Extreme cold is dry. Raw nostrils bleed, lungs sting. Skin pales, hair grows brittle, lips chap. For five months, my body has been my heat source. Inside our cabin, my body is creating 45°F worth of heat. Outside, I warm my space 140°F. Living like this has left a deep-set chill in my bones. Cold is exhausting.
I crave warmth against my skin. The sun is a tease, four hours of heatless light. Hot is a feeling I've forgotten. So I’ve come here. I need this.
I step into the water and my belly clenches at the euphoric experience. I am colder than the water. I thaw, melt, dissolve into this natural spring. I lay back and float, all but eyes and nose coddled.
I look up. Steam rises from the water, obscuring the night sky. Next to the water stands a small spruce. Water vapour has settled on it’s branches, freezing to create layers of thin ice, encasing the tree in glass. Long, clear icicles cling to the lower branches, threatening to fall. Higher up is delicately webbed ice, dangling ponderously from tiny frozen needles. Spiders of diamond must weave such beauty. If I shook this tree, it would tinkle like crystal bells.
Dizzy with heat, I climb onto a rock, watching my limbs steam. I hold my hair out, and smile as it freezes in place. I lay down, moon-baking in the frigid air, cooling my skin. It suddenly turns to goose flesh as a soft breeze brushes past. I glance up. The gust has displaced steam, presenting the night sky. It's this northern sky which drew me to Alaska.
Then I see her. Aurora, green wonder of the sky, sending streaks and swirls flitting over mountains, occasional fingers of pale light reaching south.
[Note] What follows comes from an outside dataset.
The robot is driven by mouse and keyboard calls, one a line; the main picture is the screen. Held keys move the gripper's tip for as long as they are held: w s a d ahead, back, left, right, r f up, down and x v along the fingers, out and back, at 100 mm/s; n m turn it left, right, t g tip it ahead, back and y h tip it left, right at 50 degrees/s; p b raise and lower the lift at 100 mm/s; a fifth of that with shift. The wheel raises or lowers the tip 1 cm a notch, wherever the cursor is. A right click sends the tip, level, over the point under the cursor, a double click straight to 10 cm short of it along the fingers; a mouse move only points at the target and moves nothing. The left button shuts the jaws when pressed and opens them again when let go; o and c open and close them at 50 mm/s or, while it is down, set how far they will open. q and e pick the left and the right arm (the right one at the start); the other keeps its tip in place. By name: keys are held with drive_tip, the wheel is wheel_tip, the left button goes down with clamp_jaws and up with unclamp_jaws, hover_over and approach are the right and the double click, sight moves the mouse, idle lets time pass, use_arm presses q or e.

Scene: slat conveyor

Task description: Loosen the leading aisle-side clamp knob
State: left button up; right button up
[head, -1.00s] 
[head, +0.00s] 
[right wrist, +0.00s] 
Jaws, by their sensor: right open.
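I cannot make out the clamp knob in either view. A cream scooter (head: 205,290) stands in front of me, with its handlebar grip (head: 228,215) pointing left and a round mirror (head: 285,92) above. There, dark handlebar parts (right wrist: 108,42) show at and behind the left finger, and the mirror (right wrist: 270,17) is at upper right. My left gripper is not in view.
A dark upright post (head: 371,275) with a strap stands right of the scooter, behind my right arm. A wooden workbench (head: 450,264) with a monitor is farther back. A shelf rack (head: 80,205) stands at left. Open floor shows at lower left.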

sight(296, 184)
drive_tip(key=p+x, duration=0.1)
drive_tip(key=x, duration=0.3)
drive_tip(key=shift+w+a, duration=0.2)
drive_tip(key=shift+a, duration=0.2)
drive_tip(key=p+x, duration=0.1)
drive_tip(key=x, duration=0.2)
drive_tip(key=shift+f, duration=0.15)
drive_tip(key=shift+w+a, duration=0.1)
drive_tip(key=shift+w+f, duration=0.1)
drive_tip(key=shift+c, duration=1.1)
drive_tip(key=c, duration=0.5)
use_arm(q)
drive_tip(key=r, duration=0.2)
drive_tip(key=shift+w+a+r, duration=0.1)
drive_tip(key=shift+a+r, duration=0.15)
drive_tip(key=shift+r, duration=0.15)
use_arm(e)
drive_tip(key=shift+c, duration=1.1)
I lose myself in those lights. I see shifting images, distorting and re-emerging in visible rays of solar wind. It's said these lights play out stories with morals for us to ponder. I wonder if it's telling my story, or tempting me with images of wonders I'm yet to see. I strain to listen. On silent nights the lights crackle. All I can hear is gentle lapping, as the water beckons.
Cold is seeping past my skin. I slide back into the water and am warmly embraced, deliciously pampered. Soon, I will have to leave the springs. Soon, the magical winter will end. Soon, I will have to say goodbye to friends I’ve made.
Soon.
As I soak, the sky returns to mist. But I am content in knowing that beyond the wispy curtain, Lady Aurora dances.